Cashing in the chips.

Thanks to the tireless efforts of people like Jeff Smulyan, Bud Walters and other industry leaders who are solidly behind the next radio initiative, more and more carriers and manufacturers are committing to lighting up the FM chip in their smart phones, thus opening up the wondrous world of radio on the ubiquitous devices.

Alas, the toughest nut to crack—if indeed it can ever be cracked—is the high and mighty crowd from Cupertino. But I think there is hope. It all depends on whether Apple is in business to do business, or just be Apple, regardless of the consequences.

There are significant signs that the Apple hegemony is just about over. Through their own arrogance, they have allowed other players to do what they do, but better and, in some cases, more innovatively.

We know, for example, that taken as a whole, Android smart phones outsell Apple devices.

And look at tablets. Mr. Jobs was able to create an entire product category where none existed, and the Apple product is still the most elegant realization of the genre. However, the market is flooded with competing products that have better specs for less money, and people are realizing it. In addition, the sales of tablets have plateaued and are beginning to decline. After all the magic dust settles, people are realizing that tablets are not really computers.

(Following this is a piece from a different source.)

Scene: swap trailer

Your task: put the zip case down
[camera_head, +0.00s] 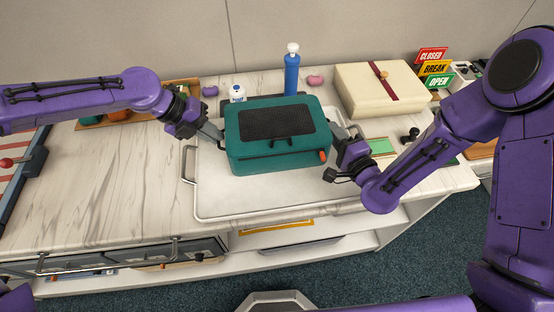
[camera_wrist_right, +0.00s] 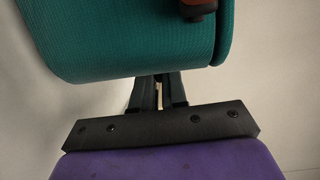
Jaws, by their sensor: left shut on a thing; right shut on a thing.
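The teal zip case (camera_head: 290,160) has a dark mesh lid panel, a front handle and an orange tab. In the head view it is over the middle of a light metal tray (camera_head: 240,205); I cannot tell whether its underside touches the tray. My left gripper (camera_head: 217,135) is shut on the case's left side. My right gripper (camera_head: 342,133) is shut on its right side. In the right wrist view the case (camera_wrist_right: 120,45) fills the top, with the right gripper's fingers (camera_wrist_right: 165,93) at its edge. The exact grip is partly hidden.
A blue bottle (camera_head: 291,75), a small white bottle (camera_head: 237,94) and a cream box with a red ribbon (camera_head: 385,88) stand behind the case. Small signs (camera_head: 433,68) are at the back right. A wooden tray (camera_head: 95,121) is at the left. Marble counter (camera_head: 130,185) is bare at front left.

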Meanwhile, Microsoft—written off as staid and musty and old-school—scored a number of advances in software and hardware that are starting to gain traction among consumers. Windows 8, and now Windows 10, are not bad operating systems, and have one killer characteristic: they allow the marriage of a full-pledged computer and a touch-screen tablet. With the marketing muscle of a number of PC manufacturers behind them, they are selling thin, light, powerful hybrid machines that can work as tablets or computers, all the while acting like full-pledged computing machines.

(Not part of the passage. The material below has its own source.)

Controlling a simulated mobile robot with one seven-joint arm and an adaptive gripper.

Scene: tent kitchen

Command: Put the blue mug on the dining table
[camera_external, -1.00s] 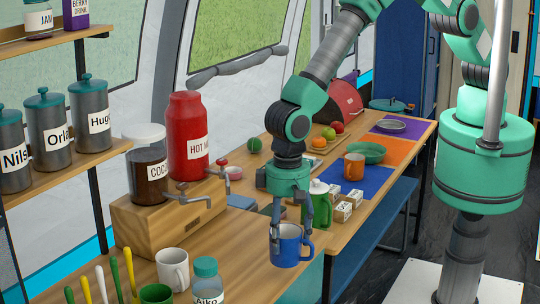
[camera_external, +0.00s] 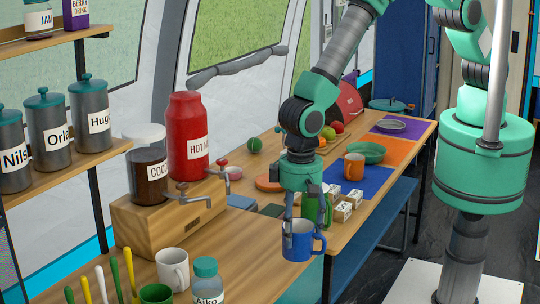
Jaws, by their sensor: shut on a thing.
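My gripper (camera_external: 303,224) points down and is shut on the mug's upper part. The mug hangs by the front edge of the wooden counter; I cannot tell the exact gap to the surface. The dining table (camera_external: 396,178) runs behind it toward the back right, with blue, orange and purple mats. An orange mug (camera_external: 354,167) stands on the blue mat.
A green pitcher (camera_external: 327,208) and white labelled boxes (camera_external: 342,211) stand close behind my gripper. A green bowl (camera_external: 370,153) sits on the orange mat. A white mug (camera_external: 173,268) and a lidded jar (camera_external: 207,283) stand on the counter at front left.

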Apple has responded a little by making its latest line of laptops unbelievably thin and light, but they do not have touch screens. One gets the impression that Apple would rather go out of business entirely then be perceived as following Microsoft in any way. (Which is a problem, because Microsoft decisively one-upped Apple in the look-and-field department with its introduction of the now-prevalent “Metro” look.)

It took me a while to get there, but the foregoing is solid evidence that when given a clear choice of superior options, the public is more than willing to eschew the once-cool (and way more expensive) for the practical (and more reasonably-priced) alternative. I believe that Apple’s refusal to activate the FM chips may well become a non-issue if everyone in the Android world gets with the NextRadio program.